Разговор в комнатах. Карамзин, Чаадаев, Герцен и начало современной России - Кобрин Кирилл Рафаилович 3 стр.


Я подробно останавливаюсь на этой небезынтересной нумерологии только ради того, чтобы подкрепить очень нехитрую мысль: к началу 1790-х, когда Карамзин сочинял и публиковал «Письма русского путешественника», новая русская словесность (то есть та, что началась в новой России, созданной Петром) представляла собой весьма скромную по размаху (но не по качеству, конечно) область культурной деятельности, еще более скромно влияющую на общественную жизнь, на привычки и образ мысли той немногочисленной части русского общества, что владела грамотой и имела привычку и потребность читать. В этой словесности уже были крупные фигуры, от Ломоносова до Державина, от Тредьяковского до Фонвизина, однако она не стала еще важным элементом жизни России, не говоря уже о Европе – там ее вообще едва знали. Наконец, это была литература, состоявшая преимущественно из стихов и драматургии – но проза, этот хлеб словесности Нового времени, была в зачаточном состоянии. Она не покинула еще кабинет ученого или светский салон. Два главных в отечественной истории русских путешественника заставили прозу играть самую важную, присущую само́й ее природе роль – роль медиума, с помощью которого общество говорит о себе. Первый, Александр Николаевич Радищев, совершил – скорее всего вымышленное – путешествие из Петербурга в Москву и напечатал отчет о нем в своей домашней типографии в 1790 году. Его судили, приговорили к казни, заменили казнь на десятилетнюю ссылку в Сибирь, тираж книги уничтожили и разрешили переиздавать ее только в 1905 (!) году. Второй, Николай Михайлович Карамзин, юный знакомец Радищева, отправился в настоящее путешествие по Европе в мае 1789 года, после чего начал печатать отчет о нем – сначала в самим им издаваемом «Московским журнале», а затем – в альманахе «Аглая». Цензура не пропустила значительные куски травелога; в результате отдельным изданием «Письма русского путешественника» вышли в 1801 году, после смерти императора Павла I. Карамзина, к счастью, никто никуда не ссылал и ни к какому наказанию не приговаривал; более того, молодой царь Александр приблизил его к себе, сделал официальным историографом, а Карамзин, оставив всю свою литературно-журнальную деятельность, сосредоточился на сочинении «Истории государства Российского».

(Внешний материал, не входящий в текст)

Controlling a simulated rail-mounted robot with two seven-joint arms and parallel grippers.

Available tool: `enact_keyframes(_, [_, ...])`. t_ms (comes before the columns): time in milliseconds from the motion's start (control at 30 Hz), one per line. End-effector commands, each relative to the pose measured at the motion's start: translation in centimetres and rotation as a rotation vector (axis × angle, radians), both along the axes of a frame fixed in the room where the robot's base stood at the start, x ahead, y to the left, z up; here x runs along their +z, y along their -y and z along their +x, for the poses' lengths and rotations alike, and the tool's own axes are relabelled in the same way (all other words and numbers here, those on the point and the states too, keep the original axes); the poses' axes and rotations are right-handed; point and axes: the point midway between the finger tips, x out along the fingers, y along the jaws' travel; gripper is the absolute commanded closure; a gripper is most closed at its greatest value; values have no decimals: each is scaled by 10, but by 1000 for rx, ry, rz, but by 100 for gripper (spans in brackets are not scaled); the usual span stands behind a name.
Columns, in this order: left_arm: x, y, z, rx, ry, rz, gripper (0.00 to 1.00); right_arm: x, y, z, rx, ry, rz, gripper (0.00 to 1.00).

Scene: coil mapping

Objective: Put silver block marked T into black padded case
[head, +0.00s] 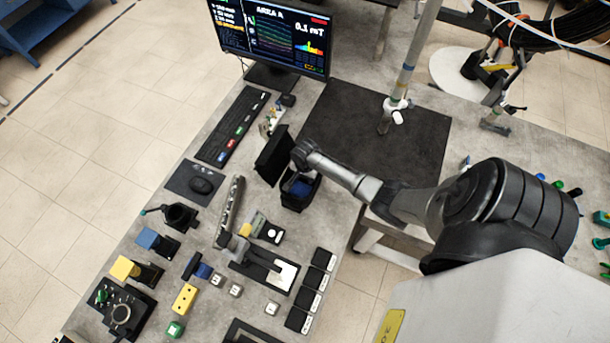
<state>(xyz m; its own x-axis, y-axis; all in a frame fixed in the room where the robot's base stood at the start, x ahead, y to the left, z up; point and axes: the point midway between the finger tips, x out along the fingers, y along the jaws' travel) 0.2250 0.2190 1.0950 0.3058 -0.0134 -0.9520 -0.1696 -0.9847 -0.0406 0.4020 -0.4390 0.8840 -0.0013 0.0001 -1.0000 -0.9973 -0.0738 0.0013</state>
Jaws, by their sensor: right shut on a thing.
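The black padded case (301,199) stands open near the middle of the table, with its lid raised on the left and a blue lining inside. My right gripper (303,171) points down just above the case's opening. It is shut on a small thing, which is too hidden by the wrist to identify. Small silver blocks lie apart on the front of the table: one (217,279), another beside it (236,290), and a third (272,308) further right. Their marks are too small to read. My left gripper is not in view.
A silver rod-like fixture (231,206) stands left of the case, with a black base plate (262,271) near it. Black tiles (311,299) line the right edge. A dark mat (345,110) has bare room.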

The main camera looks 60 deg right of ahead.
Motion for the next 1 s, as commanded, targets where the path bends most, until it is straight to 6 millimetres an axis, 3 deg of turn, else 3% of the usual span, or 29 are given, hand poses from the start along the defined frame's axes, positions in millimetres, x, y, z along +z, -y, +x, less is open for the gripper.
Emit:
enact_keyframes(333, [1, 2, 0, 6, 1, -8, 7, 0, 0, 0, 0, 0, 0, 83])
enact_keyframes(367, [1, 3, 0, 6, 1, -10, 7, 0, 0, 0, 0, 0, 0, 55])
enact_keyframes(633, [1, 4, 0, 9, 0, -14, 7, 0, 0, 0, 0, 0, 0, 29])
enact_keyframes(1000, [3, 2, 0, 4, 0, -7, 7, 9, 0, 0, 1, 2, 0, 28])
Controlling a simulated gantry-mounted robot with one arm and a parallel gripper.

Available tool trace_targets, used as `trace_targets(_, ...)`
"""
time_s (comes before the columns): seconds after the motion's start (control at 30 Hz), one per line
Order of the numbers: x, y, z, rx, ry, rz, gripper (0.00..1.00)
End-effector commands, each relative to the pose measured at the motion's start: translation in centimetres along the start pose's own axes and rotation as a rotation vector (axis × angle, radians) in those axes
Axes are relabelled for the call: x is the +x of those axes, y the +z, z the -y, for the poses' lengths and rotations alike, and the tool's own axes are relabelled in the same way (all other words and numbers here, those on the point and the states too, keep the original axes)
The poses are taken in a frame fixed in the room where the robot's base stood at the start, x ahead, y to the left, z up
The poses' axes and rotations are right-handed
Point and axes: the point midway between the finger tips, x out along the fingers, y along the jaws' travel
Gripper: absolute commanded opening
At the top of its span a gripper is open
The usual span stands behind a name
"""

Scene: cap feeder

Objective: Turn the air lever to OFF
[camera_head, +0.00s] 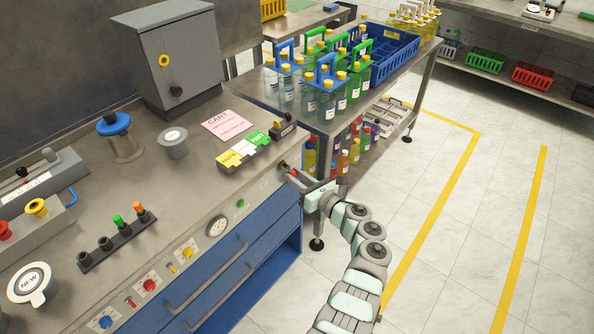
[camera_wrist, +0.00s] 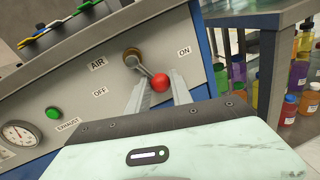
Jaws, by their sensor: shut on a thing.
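The air lever is a grey arm with a red ball knob (camera_wrist: 160,81), on a brass pivot (camera_wrist: 133,57) in the grey front panel. The panel carries an AIR label (camera_wrist: 97,64), an OFF label (camera_wrist: 100,91) and an ON label (camera_wrist: 184,51). In the wrist view the lever slants down and right from its pivot, between the OFF and ON labels. My gripper (camera_wrist: 161,93) has one finger on each side of the lever and is shut on it near the knob. In the head view my gripper (camera_head: 301,180) is at the bench's right front corner.
A green exhaust button (camera_wrist: 53,113) and a pressure gauge (camera_wrist: 18,133) lie left of the lever. Blue drawers with a handle (camera_head: 207,273) are below the panel. A side table (camera_head: 411,89) with bottle carriers stands behind. The floor to the right is clear.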

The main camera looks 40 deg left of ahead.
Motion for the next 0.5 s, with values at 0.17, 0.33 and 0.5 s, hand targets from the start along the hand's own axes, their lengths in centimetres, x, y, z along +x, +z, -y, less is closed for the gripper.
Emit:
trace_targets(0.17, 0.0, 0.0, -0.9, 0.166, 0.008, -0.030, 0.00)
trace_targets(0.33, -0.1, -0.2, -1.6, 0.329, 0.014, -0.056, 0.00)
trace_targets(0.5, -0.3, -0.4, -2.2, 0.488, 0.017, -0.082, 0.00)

Оба этих отчета о путешествиях сыграли важнейшую роль в формировании общественного сознания в России. Радищевское сочинение стало настольной книгой многих декабристов – да и потом вошло в список обязательной для русского революционера и реформатора литературы. Карамзинский травелог имел весьма скромное прямое политическое воздействие, но именно он – первая настоящая европейская прозаическая книга в русской литературе. Более того, «Письма русского путешественника» ввели Европу в качестве важнейшего элемента русского общественного сознания – одновременно в каком-то смысле открыв русскую словесность для Европы. Русские гренадеры оказались в Европе во время Северной войны, имена русских авторов по большей части стали появляться в немецких и французских литературных и ученых разговорах и статьях с подачи Карамзина. Действительно, вслед за Петром Карамзин ввел Европу в Россию – и Россию в Европу.

В завершение нашего сравнения двух путешествий – очень важная деталь. Уже в середине XIX века читать «Путешествие из Петербурга в Москву» без специальных познаний в русской словесности предыдущего века – да и без соответствующей скидки – было невозможно. Тот, кого в советской школе мучили на уроках литературы словосочетанием «чудище обло, озорно, огромно, стозевно и лаяй», меня поймут – хотя все это совершенно несправедливо в отношении несчастного Радищева. «Чудище обло, озорно, огромно, стозевно и лаяй» – эпиграф к его сочинению, а не кусок текста, причем эпиграф, переделанный из «Телемахиды» Тредьяковского. Точно так же, кстати говоря, вся русская проза до Карамзина была не прозой, а переделанной поэзией (не считая, конечно, служебных жанров и эпистолярия, которые никто прозой не считал тогда). Книга Радищева закрывала детский период русской прозы; книга Карамзина сделала русскую прозу взрослой. Сегодня те, кто не утратил навыков чтения на человеческом, а не советско-постсоветском русском языке, воспринимают «Письма русского путешественника» безо всякого гандикапа, без скидки на почтенный возраст. Просто нужно дать себе труд внимательно и с уважением вчитаться.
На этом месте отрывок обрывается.